Exercise prompt:
Below is a block of records; repeat each one exactly.

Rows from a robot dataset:
..........
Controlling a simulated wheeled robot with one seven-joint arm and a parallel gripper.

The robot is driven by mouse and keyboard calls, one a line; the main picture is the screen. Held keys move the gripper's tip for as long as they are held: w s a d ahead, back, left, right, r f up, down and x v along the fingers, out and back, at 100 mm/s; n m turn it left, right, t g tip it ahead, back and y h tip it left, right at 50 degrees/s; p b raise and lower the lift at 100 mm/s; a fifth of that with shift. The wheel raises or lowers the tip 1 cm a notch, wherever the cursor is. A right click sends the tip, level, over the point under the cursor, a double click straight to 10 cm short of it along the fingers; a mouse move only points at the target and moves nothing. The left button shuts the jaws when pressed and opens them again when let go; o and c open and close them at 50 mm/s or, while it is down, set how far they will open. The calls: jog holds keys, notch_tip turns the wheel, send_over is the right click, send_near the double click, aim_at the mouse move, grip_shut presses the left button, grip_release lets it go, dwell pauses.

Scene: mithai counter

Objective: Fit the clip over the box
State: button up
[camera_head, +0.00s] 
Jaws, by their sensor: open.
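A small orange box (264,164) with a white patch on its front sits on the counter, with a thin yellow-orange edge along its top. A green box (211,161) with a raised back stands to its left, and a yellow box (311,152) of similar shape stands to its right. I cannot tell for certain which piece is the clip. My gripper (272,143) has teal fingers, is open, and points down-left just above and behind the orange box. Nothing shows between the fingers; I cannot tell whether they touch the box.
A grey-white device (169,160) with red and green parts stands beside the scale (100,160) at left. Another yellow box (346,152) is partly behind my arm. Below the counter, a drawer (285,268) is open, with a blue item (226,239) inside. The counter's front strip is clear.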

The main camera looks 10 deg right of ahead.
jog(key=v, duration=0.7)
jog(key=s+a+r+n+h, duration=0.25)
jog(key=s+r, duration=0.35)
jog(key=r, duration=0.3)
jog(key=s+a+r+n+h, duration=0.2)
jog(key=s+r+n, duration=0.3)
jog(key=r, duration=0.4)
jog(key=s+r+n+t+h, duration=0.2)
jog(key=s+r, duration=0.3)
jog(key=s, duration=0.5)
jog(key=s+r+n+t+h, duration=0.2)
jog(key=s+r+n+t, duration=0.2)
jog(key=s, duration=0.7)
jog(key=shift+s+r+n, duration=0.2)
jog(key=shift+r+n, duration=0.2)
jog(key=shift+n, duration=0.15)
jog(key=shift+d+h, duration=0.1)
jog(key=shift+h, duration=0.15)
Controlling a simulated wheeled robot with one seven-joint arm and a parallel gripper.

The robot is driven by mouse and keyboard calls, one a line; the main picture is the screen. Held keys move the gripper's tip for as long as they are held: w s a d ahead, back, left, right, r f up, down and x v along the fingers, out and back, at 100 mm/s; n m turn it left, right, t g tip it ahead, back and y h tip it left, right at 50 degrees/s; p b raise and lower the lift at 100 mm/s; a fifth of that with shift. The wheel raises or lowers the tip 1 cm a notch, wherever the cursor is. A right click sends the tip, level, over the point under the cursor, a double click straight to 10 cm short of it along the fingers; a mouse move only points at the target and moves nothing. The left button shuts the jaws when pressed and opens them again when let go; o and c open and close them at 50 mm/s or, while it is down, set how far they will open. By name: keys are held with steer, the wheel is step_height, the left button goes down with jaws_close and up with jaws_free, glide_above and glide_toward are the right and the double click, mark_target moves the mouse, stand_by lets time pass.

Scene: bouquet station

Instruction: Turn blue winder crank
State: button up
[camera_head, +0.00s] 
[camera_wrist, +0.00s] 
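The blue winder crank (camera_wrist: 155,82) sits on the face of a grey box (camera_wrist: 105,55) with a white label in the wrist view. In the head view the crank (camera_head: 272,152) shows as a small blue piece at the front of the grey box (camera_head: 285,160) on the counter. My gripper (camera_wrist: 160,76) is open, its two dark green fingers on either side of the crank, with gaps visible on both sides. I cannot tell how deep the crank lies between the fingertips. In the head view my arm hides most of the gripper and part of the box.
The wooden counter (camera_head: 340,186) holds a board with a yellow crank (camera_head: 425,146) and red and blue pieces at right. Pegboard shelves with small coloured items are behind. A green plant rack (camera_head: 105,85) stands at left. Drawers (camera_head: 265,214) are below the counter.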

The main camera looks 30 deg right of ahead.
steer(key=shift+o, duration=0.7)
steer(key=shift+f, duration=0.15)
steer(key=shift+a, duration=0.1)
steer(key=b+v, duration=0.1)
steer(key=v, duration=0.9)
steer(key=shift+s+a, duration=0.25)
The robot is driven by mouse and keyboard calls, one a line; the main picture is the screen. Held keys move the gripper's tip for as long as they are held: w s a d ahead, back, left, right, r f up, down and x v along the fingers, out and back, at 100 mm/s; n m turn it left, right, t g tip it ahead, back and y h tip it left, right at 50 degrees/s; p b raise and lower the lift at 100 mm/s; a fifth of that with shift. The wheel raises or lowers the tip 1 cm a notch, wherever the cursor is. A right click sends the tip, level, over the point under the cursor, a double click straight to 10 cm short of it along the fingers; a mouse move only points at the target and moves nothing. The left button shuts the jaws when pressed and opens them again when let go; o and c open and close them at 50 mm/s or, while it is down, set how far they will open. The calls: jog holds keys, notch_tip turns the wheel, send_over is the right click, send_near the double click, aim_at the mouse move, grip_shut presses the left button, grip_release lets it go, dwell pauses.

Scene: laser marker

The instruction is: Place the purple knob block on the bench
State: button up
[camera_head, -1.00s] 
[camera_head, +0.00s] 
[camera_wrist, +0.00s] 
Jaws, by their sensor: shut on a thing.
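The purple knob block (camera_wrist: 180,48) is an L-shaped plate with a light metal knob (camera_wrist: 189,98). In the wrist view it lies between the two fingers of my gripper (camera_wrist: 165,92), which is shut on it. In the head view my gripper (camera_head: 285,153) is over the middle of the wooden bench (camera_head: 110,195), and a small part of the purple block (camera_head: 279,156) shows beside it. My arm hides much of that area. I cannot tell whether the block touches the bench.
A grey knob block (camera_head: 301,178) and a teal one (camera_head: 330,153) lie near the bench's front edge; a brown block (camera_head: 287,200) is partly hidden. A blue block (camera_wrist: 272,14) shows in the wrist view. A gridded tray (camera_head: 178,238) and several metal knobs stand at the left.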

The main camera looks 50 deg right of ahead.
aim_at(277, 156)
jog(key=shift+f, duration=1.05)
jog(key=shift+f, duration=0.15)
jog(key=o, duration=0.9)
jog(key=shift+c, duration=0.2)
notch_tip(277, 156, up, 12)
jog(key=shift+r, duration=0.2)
..........
Output below:
Controlling a simulated wheeled robot with one seven-joint arm and a parallel gripper.

The robot is driven by mouse and keyboard calls, one a line; the main picture is the screen. Held keys move the gripper's tip for as long as they are held: w s a d ahead, back, left, right, r f up, down and x v along the fingers, out and back, at 100 mm/s; n m turn it left, right, t g tip it ahead, back and y h tip it left, right at 50 degrees/s; p b raise and lower the lift at 100 mm/s; a fifth of that with shift. The wheel raises or lowers the tip 1 cm a notch, wherever the cursor is. A right click sends the tip, level, over the point under the cursor, a double click straight to 10 cm short of it along the fingers; a mouse move only points at the target and moves nothing. The left button shuts the jaws when pressed and opens them again when let go; o and c open and close them at 50 mm/s or, while it is down, set how far they will open. The calls: jog holds keys, notch_tip turns the wheel, send_over is the right click, send_near the double click, aim_at the mouse move, grip_shut presses the left button, grip_release lets it go, dwell pauses.

Scene: mithai counter

Objective: Fit the clip over the box
State: button up
[camera_head, +0.00s] 
Jaws, by their sensor: open.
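A small orange box (264,164) with a white patch on its front sits on the counter, with a thin yellow-orange edge along its top. A green box (211,161) with a raised back stands to its left, and a yellow box (311,152) of similar shape stands to its right. I cannot tell for certain which piece is the clip. My gripper (272,143) has teal fingers, is open, and points down-left just above and behind the orange box. Nothing shows between the fingers; I cannot tell whether they touch the box.
A grey-white device (169,160) with red and green parts stands beside the scale (100,160) at left. Another yellow box (346,152) is partly behind my arm. Below the counter, a drawer (285,268) is open, with a blue item (226,239) inside. The counter's front strip is clear.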

The main camera looks 10 deg right of ahead.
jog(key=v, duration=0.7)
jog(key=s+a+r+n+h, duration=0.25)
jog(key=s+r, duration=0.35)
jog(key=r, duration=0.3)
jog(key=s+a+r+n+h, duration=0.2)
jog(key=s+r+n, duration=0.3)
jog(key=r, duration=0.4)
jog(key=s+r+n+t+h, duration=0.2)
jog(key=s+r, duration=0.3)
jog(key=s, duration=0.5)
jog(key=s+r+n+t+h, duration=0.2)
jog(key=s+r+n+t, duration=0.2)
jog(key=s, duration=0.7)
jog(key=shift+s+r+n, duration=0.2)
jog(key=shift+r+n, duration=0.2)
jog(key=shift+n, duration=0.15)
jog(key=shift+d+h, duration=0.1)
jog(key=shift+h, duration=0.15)
Controlling a simulated wheeled robot with one seven-joint arm and a parallel gripper.

The robot is driven by mouse and keyboard calls, one a line; the main picture is the screen. Held keys move the gripper's tip for as long as they are held: w s a d ahead, back, left, right, r f up, down and x v along the fingers, out and back, at 100 mm/s; n m turn it left, right, t g tip it ahead, back and y h tip it left, right at 50 degrees/s; p b raise and lower the lift at 100 mm/s; a fifth of that with shift. The wheel raises or lowers the tip 1 cm a notch, wherever the cursor is. A right click sends the tip, level, over the point under the cursor, a double click straight to 10 cm short of it along the fingers; a mouse move only points at the target and moves nothing. The left button shuts the jaws when pressed and opens them again when let go; o and c open and close them at 50 mm/s or, while it is down, set how far they will open. By name: keys are held with steer, the wheel is step_height, the left button goes down with jaws_close and up with jaws_free, glide_above and glide_toward are the right and the double click, mark_target moves the mouse, stand_by lets time pass.

Scene: bouquet station

Instruction: Turn blue winder crank
State: button up
[camera_head, +0.00s] 
[camera_wrist, +0.00s] 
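The blue winder crank (camera_wrist: 155,82) sits on the face of a grey box (camera_wrist: 105,55) with a white label in the wrist view. In the head view the crank (camera_head: 272,152) shows as a small blue piece at the front of the grey box (camera_head: 285,160) on the counter. My gripper (camera_wrist: 160,76) is open, its two dark green fingers on either side of the crank, with gaps visible on both sides. I cannot tell how deep the crank lies between the fingertips. In the head view my arm hides most of the gripper and part of the box.
The wooden counter (camera_head: 340,186) holds a board with a yellow crank (camera_head: 425,146) and red and blue pieces at right. Pegboard shelves with small coloured items are behind. A green plant rack (camera_head: 105,85) stands at left. Drawers (camera_head: 265,214) are below the counter.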

The main camera looks 30 deg right of ahead.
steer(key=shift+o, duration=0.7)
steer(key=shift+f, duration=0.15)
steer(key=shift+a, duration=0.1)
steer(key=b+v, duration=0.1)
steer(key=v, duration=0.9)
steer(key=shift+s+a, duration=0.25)
The robot is driven by mouse and keyboard calls, one a line; the main picture is the screen. Held keys move the gripper's tip for as long as they are held: w s a d ahead, back, left, right, r f up, down and x v along the fingers, out and back, at 100 mm/s; n m turn it left, right, t g tip it ahead, back and y h tip it left, right at 50 degrees/s; p b raise and lower the lift at 100 mm/s; a fifth of that with shift. The wheel raises or lowers the tip 1 cm a notch, wherever the cursor is. A right click sends the tip, level, over the point under the cursor, a double click straight to 10 cm short of it along the fingers; a mouse move only points at the target and moves nothing. The left button shuts the jaws when pressed and opens them again when let go; o and c open and close them at 50 mm/s or, while it is down, set how far they will open. The calls: jog holds keys, notch_tip turns the wheel, send_over is the right click, send_near the double click, aim_at the mouse move, grip_shut presses the left button, grip_release lets it go, dwell pauses.

Scene: laser marker

The instruction is: Place the purple knob block on the bench
State: button up
[camera_head, -1.00s] 
[camera_head, +0.00s] 
[camera_wrist, +0.00s] 
Jaws, by their sensor: shut on a thing.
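The purple knob block (camera_wrist: 180,48) is an L-shaped plate with a light metal knob (camera_wrist: 189,98). In the wrist view it lies between the two fingers of my gripper (camera_wrist: 165,92), which is shut on it. In the head view my gripper (camera_head: 285,153) is over the middle of the wooden bench (camera_head: 110,195), and a small part of the purple block (camera_head: 279,156) shows beside it. My arm hides much of that area. I cannot tell whether the block touches the bench.
A grey knob block (camera_head: 301,178) and a teal one (camera_head: 330,153) lie near the bench's front edge; a brown block (camera_head: 287,200) is partly hidden. A blue block (camera_wrist: 272,14) shows in the wrist view. A gridded tray (camera_head: 178,238) and several metal knobs stand at the left.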

The main camera looks 50 deg right of ahead.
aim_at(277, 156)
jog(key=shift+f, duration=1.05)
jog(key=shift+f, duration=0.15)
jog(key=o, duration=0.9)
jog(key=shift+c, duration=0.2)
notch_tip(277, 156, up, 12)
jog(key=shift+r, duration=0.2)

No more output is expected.